• PROBLEM STATEMENT
Repeat the data below exactly, dropping any pictures it holds.

%%

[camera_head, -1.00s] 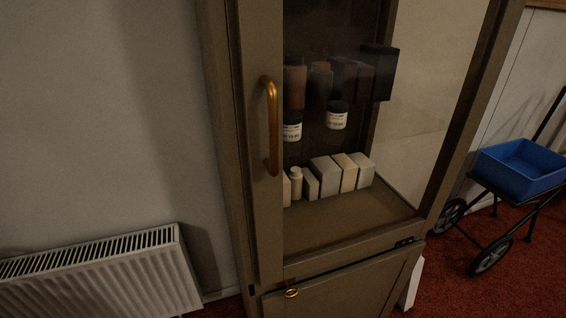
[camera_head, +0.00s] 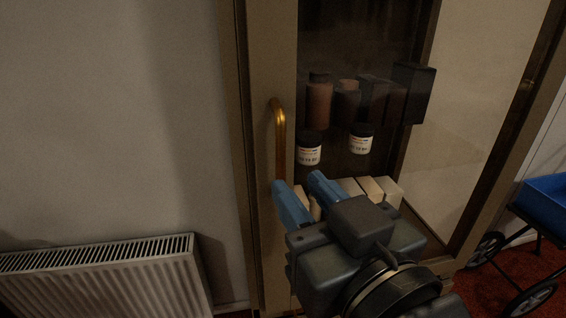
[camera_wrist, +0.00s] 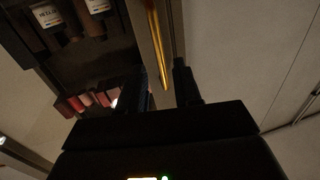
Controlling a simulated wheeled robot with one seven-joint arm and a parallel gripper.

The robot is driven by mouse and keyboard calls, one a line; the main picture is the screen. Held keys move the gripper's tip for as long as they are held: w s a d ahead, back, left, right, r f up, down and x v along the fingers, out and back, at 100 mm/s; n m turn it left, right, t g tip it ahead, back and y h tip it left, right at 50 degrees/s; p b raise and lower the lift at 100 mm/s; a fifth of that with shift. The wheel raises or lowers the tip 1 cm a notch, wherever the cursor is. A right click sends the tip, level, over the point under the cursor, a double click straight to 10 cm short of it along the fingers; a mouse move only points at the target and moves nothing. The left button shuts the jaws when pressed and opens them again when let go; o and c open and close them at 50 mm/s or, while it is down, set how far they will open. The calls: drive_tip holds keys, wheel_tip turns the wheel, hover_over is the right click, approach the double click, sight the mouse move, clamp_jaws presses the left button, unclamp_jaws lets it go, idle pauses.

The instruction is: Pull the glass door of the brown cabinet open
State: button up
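The brown cabinet (camera_head: 516,110) stands in the middle and right of the head view. Its glass door (camera_head: 270,62) appears shut. A brass bar handle (camera_head: 280,130) runs upright on the door's left stile. My gripper (camera_head: 298,182) is in front of the door near the handle's lower end, with its blue fingers apart. In the wrist view the handle (camera_wrist: 158,48) shows ahead, in line with the gap between the dark fingers (camera_wrist: 160,82). I cannot tell whether either finger touches it. The gripper hides the lower front of the door.
Jars (camera_head: 361,138), dark bottles (camera_head: 319,100) and pale boxes (camera_head: 372,188) stand behind the glass. A white radiator (camera_head: 110,275) is on the wall to the left. A cart with a blue bin (camera_head: 548,203) stands on the red carpet at the right.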

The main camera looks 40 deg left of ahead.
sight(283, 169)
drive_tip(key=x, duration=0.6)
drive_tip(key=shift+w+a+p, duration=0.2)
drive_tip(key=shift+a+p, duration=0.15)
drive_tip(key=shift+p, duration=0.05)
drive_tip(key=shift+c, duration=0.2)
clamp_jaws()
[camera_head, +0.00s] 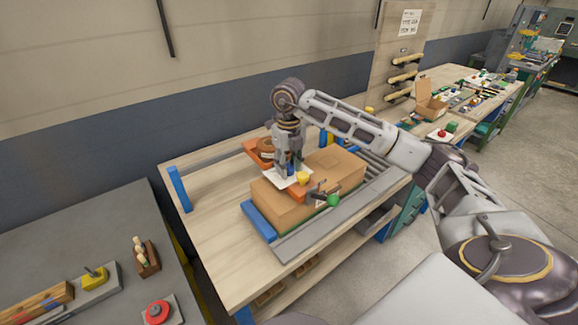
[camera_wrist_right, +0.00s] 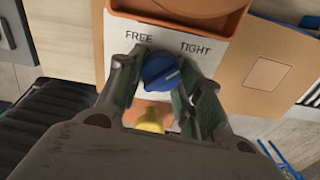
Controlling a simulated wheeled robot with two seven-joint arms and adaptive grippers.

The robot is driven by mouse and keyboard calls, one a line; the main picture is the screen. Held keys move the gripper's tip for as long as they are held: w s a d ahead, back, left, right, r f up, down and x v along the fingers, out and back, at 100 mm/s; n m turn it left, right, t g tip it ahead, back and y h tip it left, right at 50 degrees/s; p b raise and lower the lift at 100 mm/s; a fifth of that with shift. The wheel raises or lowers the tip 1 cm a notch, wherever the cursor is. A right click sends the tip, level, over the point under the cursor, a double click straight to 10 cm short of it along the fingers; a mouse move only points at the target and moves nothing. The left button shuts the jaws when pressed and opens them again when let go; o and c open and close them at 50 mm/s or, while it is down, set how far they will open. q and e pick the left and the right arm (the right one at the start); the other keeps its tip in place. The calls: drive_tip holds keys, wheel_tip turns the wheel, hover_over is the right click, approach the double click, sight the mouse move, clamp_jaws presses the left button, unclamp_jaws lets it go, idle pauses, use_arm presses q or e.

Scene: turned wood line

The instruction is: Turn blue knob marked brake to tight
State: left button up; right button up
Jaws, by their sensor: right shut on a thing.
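The blue knob (camera_wrist_right: 158,72) sits on a white plate (camera_wrist_right: 212,62) marked FREE on the left and TIGHT on the right. My right gripper (camera_wrist_right: 160,85) is shut on the knob, with one finger on each side of it. A ridge across the knob seems to slant toward the upper right, on the TIGHT side, but the fingers hide part of it. In the head view my right gripper (camera_head: 291,168) points down at the white plate, and the knob is mostly hidden between the fingers. My left gripper is not in view.
A yellow knob (camera_head: 302,178) and a green ball-ended lever (camera_head: 333,200) are close to the gripper. The bench's left part is mostly clear. A grey table (camera_head: 75,235) stands at left.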

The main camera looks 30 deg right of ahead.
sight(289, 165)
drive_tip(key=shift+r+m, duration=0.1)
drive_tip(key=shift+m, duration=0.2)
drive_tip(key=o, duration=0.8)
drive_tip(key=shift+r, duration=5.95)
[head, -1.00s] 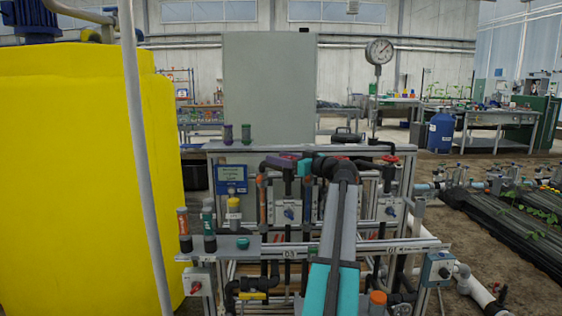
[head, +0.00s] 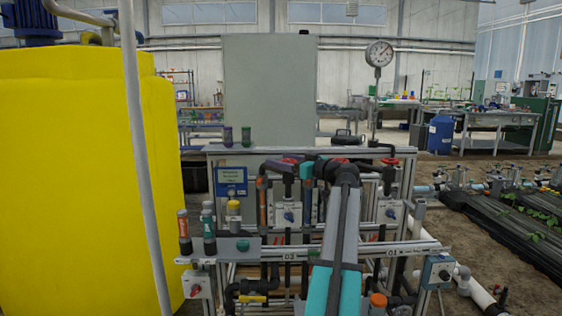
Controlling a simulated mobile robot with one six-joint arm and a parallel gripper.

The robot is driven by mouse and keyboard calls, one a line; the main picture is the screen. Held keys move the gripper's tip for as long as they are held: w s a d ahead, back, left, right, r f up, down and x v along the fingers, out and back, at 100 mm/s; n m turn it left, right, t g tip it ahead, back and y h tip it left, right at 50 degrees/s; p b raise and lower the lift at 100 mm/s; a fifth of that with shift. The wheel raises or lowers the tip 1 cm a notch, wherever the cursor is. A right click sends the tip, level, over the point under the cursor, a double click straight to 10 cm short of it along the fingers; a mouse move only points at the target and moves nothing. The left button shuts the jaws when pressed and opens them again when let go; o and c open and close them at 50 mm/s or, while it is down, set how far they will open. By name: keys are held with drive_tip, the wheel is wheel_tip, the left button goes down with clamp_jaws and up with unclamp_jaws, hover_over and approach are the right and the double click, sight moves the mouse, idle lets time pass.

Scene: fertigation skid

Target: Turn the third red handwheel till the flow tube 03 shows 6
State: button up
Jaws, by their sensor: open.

%%

• THE OUTPUT
[camera_head, -1.00s] 
[camera_head, +0.00s] 
[camera_wrist, +0.00s] 
Controlling a simulated wheeled robot with one seven-joint arm and a parallel gripper.

The robot is driven by mouse and keyboard calls, one a line; the main picture is the screen. Held keys move the gripper's tip for as long as they are held: w s a d ahead, back, left, right, r f up, down and x v along the fingers, out and back, at 100 mm/s; n m turn it left, right, t g tip it ahead, back and y h tip it left, right at 50 degrees/s; p b raise and lower the lift at 100 mm/s; a fifth of that with shift. The wheel raises or lowers the tip 1 cm a notch, wherever the cursor is. A right click sends the tip, level, over the point under the cursor, a double click straight to 10 cm short of it along the fingers; a mouse move only points at the target and moves nothing. The left button shuts the jaws when pressed and opens them again when let go; o and c open and close them at 50 mm/s or, while it is down, set how far they will open. The calls: drive_tip holds keys, wheel_tip turns the wheel, hover_over is the right click, approach the double click, sight the mouse move, clamp_jaws presses the left button, unclamp_jaws lets it go, idle pauses.

The instruction is: Pull the glass door of the brown cabinet open
State: button up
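The brown cabinet (camera_head: 516,110) stands in the middle and right of the head view. Its glass door (camera_head: 270,62) appears shut. A brass bar handle (camera_head: 280,130) runs upright on the door's left stile. My gripper (camera_head: 298,182) is in front of the door near the handle's lower end, with its blue fingers apart. In the wrist view the handle (camera_wrist: 158,48) shows ahead, in line with the gap between the dark fingers (camera_wrist: 160,82). I cannot tell whether either finger touches it. The gripper hides the lower front of the door.
Jars (camera_head: 361,138), dark bottles (camera_head: 319,100) and pale boxes (camera_head: 372,188) stand behind the glass. A white radiator (camera_head: 110,275) is on the wall to the left. A cart with a blue bin (camera_head: 548,203) stands on the red carpet at the right.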

The main camera looks 40 deg left of ahead.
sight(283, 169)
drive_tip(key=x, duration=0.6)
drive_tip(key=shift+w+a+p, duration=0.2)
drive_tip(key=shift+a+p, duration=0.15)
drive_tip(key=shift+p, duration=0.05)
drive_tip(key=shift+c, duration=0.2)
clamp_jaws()
[camera_head, +0.00s] 
[camera_wrist_right, +0.00s] 
Controlling a simulated wheeled robot with two seven-joint arms and adaptive grippers.

The robot is driven by mouse and keyboard calls, one a line; the main picture is the screen. Held keys move the gripper's tip for as long as they are held: w s a d ahead, back, left, right, r f up, down and x v along the fingers, out and back, at 100 mm/s; n m turn it left, right, t g tip it ahead, back and y h tip it left, right at 50 degrees/s; p b raise and lower the lift at 100 mm/s; a fifth of that with shift. The wheel raises or lowers the tip 1 cm a notch, wherever the cursor is. A right click sends the tip, level, over the point under the cursor, a double click straight to 10 cm short of it along the fingers; a mouse move only points at the target and moves nothing. The left button shuts the jaws when pressed and opens them again when let go; o and c open and close them at 50 mm/s or, while it is down, set how far they will open. q and e pick the left and the right arm (the right one at the start); the other keeps its tip in place. The calls: drive_tip holds keys, wheel_tip turns the wheel, hover_over is the right click, approach the double click, sight the mouse move, clamp_jaws presses the left button, unclamp_jaws lets it go, idle pauses, use_arm presses q or e.

Scene: turned wood line

The instruction is: Turn blue knob marked brake to tight
State: left button up; right button up
Jaws, by their sensor: right shut on a thing.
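The blue knob (camera_wrist_right: 158,72) sits on a white plate (camera_wrist_right: 212,62) marked FREE on the left and TIGHT on the right. My right gripper (camera_wrist_right: 160,85) is shut on the knob, with one finger on each side of it. A ridge across the knob seems to slant toward the upper right, on the TIGHT side, but the fingers hide part of it. In the head view my right gripper (camera_head: 291,168) points down at the white plate, and the knob is mostly hidden between the fingers. My left gripper is not in view.
A yellow knob (camera_head: 302,178) and a green ball-ended lever (camera_head: 333,200) are close to the gripper. The bench's left part is mostly clear. A grey table (camera_head: 75,235) stands at left.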

The main camera looks 30 deg right of ahead.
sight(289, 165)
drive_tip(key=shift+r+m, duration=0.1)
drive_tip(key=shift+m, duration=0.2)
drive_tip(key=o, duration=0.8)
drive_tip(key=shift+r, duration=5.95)
[head, -1.00s] 
[head, +0.00s] 
Controlling a simulated mobile robot with one six-joint arm and a parallel gripper.

The robot is driven by mouse and keyboard calls, one a line; the main picture is the screen. Held keys move the gripper's tip for as long as they are held: w s a d ahead, back, left, right, r f up, down and x v along the fingers, out and back, at 100 mm/s; n m turn it left, right, t g tip it ahead, back and y h tip it left, right at 50 degrees/s; p b raise and lower the lift at 100 mm/s; a fifth of that with shift. The wheel raises or lowers the tip 1 cm a notch, wherever the cursor is. A right click sends the tip, level, over the point under the cursor, a double click straight to 10 cm short of it along the fingers; a mouse move only points at the target and moves nothing. The left button shuts the jaws when pressed and opens them again when let go; o and c open and close them at 50 mm/s or, while it is down, set how far they will open. By name: keys are held with drive_tip, the wheel is wheel_tip, the left button goes down with clamp_jaws and up with unclamp_jaws, hover_over and approach are the right and the double click, sight moves the mouse, idle lets time pass.

Scene: fertigation skid

Target: Turn the third red handwheel till the flow tube 03 shows 6
State: button up
Jaws, by their sensor: open.

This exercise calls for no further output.